Jim Harrison, Pride, and Lasciviousness

As I lay inside the bathroom vanity I watch intently as the first gallon or two of water flow into and out of the newly installed sink through Ikea-designed plumbing.  I smile as I observe myself taking a lot of pride in seeing no leaks and immediately wonder if Jim Harrison ever had prideful moments like that. Did Harrison, one of my favorite authors, ever install an Ikea sink?  And if he did, did he regret not spending the day writing?

Installing bathroom sink

Not quite half way through reinstalling two sinks in our newly tiled bathroom!

Jim Harrison and Brown Dog Mentality

I’m no Jim Harrison, though I like to think of myself as a writer and I relate to him and many of his characters in their lascivious thoughts and behavior.  After all, I did offer to fuck my wife right before we started installing the sink together. Harrison’s character Brown Dog would have been proud of me!  Alysia paused, shirtless as she changed into work apparel, to decline the opportunity but wasn’t a bit offended by the offer…we get along that way.  And then she said April Fools…the shirt stayed off for a while.  It being designer’s day off, Easter Sunday in fact, (and April Fool’s Day) we were working together to get through a seemingly endless list of cosmetic remodel projects.  The idea being to sell this place for the most possible income which makes it totally ironic that with every completed project, we love the place more.

Sink install bathroom

Pleased with the finished product!

Designer’s Day Off

Designer’s day off…right.  Sort of a joke in the rarity of any real days off as most people would visualize them.  I’m thinking it would be nice to be fishing with a bobber from the shore of a quiet lake while I sit in my zero-gravity chair with a cold beer in the holder and a bunch more in the nearby cooler.  I know, this scene does not impress real fishermen, but I’m talking about a day off here, not the strenuous fly-fishing that I actually enjoy.  This place, a huge house on 5 acres out in the wine country near Eugene, Oregon, would have been paid off by now had I not made bad relationship decisions prior to meeting the game bird with which I now cohabitate.  But the last one did me poorly, so I work like a driven 40-year-old instead of the guy with senior discounts that I am.  No regrets…well maybe a few.  But if the timing had been different, likely neither I nor my beautiful, young wife would have been single when we met, and for that I’m ever thankful.  She appreciates my lewd comments.

Not All Work and No Play

Packed Backpack mid-kike

Mid-hike break. Note easy-access placement of flask in pack. 🙂

Trail marker

Trail offering left by previous passer-by.

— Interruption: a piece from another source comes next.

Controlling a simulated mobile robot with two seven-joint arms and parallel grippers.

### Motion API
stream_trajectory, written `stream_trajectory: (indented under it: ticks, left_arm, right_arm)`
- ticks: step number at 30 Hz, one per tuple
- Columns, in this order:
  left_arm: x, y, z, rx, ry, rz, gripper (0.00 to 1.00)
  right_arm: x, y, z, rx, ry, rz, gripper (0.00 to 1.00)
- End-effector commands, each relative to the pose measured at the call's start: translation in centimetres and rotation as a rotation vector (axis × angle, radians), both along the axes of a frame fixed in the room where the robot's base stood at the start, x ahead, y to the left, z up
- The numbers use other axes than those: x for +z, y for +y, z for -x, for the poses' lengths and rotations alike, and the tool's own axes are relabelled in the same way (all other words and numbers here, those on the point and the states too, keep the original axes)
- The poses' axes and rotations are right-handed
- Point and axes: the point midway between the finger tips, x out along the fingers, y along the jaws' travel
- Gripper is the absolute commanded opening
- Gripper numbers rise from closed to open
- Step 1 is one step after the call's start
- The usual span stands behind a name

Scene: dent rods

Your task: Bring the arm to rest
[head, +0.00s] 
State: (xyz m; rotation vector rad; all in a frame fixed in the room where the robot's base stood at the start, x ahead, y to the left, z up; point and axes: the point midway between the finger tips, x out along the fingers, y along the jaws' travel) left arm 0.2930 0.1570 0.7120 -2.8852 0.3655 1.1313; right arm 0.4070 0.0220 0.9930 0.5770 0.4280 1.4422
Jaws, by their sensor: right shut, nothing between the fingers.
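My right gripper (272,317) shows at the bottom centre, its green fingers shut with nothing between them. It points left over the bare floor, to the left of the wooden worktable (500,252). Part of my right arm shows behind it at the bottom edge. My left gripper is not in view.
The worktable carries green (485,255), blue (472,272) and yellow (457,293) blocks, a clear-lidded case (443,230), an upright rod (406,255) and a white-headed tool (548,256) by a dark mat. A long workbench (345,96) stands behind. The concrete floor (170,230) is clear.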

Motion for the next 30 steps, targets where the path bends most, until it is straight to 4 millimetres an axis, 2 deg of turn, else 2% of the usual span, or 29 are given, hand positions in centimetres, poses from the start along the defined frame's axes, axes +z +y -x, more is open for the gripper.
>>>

It recently being spring break, and Al being home from work to watch the dog, I did take a few days off in the more traditional meaning of the word earlier in the week.  Another old guy, the only guy I know my age that will still do stuff like this with me, met me near Orick California and we spent a couple nights in the redwoods, car-camping the first night and then backpacking about 6 miles out to the beach for the second night.

Sunset on Gold Bluff Beach, California

Sunset on Gold Bluffs Beach, California

And really, I’m the luckiest guy in the world in that I like, no, I LOVE what I do.  I’m a jewelry designer and manufacture.  I specialize in custom work and I have the best clients in the world, working worldwide and locally.  I’m also a fair handyman.  And I like to write.

Jim Harrison didn't make jewelry like this

New design in progress. I may not write like Jim Harrison but I bet he didn’t make jewelry this nice either!

Jewelry Design

Top view of ring design in progress.